§ DIRECTIONS
Could the lines from the start of the data through the line with "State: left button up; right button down" be set down exactly, with no pictures among them?

§ DATA SHOWN
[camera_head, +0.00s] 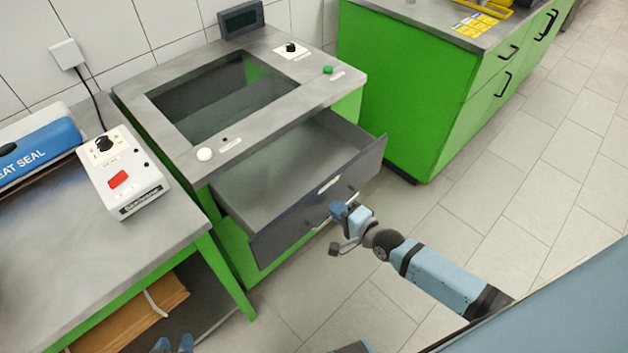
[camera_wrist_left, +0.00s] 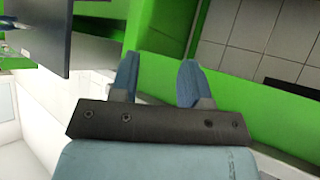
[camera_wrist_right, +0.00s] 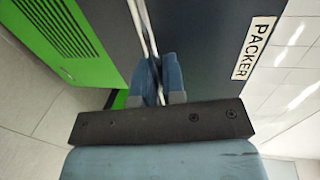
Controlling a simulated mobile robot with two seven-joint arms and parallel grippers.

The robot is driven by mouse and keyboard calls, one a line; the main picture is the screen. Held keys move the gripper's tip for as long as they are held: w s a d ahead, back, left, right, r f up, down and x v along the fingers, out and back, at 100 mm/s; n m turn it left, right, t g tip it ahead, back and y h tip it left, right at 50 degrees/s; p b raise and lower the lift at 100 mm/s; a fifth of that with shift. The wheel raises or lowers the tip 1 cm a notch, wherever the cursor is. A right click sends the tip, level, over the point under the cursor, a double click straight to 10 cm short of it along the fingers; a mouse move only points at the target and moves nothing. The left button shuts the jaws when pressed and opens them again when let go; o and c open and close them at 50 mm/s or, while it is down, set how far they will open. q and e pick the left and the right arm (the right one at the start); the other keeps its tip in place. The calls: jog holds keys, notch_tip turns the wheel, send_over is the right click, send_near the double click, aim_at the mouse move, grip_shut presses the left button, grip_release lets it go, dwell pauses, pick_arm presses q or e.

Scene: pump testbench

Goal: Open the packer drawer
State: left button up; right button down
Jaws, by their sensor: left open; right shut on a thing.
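The packer drawer (camera_head: 282,239) is pulled well out of the green, grey-topped packer cabinet in the head view, and its grey inside looks empty. Its dark front carries a white PACKER label (camera_wrist_right: 256,48) in the right wrist view. My right gripper (camera_head: 338,212) is shut on the drawer's metal bar handle (camera_wrist_right: 143,28), with the blue fingers on both sides of the bar. My left gripper (camera_head: 172,344) is open and empty at the bottom edge of the head view, in front of the left table. Its parted fingers show in the left wrist view (camera_wrist_left: 157,80).
A grey table (camera_head: 75,262) with a heat sealer (camera_head: 38,150) and a control box (camera_head: 125,175) stands left. A green cabinet (camera_head: 400,95) stands right. Open tiled floor lies at the right.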

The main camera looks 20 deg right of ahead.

§ WRITTEN RESPONSE
[camera_head, +0.00s] 
[camera_wrist_left, +0.00s] 
[camera_wrist_right, +0.00s] 
Controlling a simulated mobile robot with two seven-joint arms and parallel grippers.

The robot is driven by mouse and keyboard calls, one a line; the main picture is the screen. Held keys move the gripper's tip for as long as they are held: w s a d ahead, back, left, right, r f up, down and x v along the fingers, out and back, at 100 mm/s; n m turn it left, right, t g tip it ahead, back and y h tip it left, right at 50 degrees/s; p b raise and lower the lift at 100 mm/s; a fifth of that with shift. The wheel raises or lowers the tip 1 cm a notch, wherever the cursor is. A right click sends the tip, level, over the point under the cursor, a double click straight to 10 cm short of it along the fingers; a mouse move only points at the target and moves nothing. The left button shuts the jaws when pressed and opens them again when let go; o and c open and close them at 50 mm/s or, while it is down, set how far they will open. q and e pick the left and the right arm (the right one at the start); the other keeps its tip in place. The calls: jog holds keys, notch_tip turns the wheel, send_over is the right click, send_near the double click, aim_at the mouse move, grip_shut presses the left button, grip_release lets it go, dwell pauses, pick_arm presses q or e.

Scene: pump testbench

Goal: Open the packer drawer
State: left button up; right button down

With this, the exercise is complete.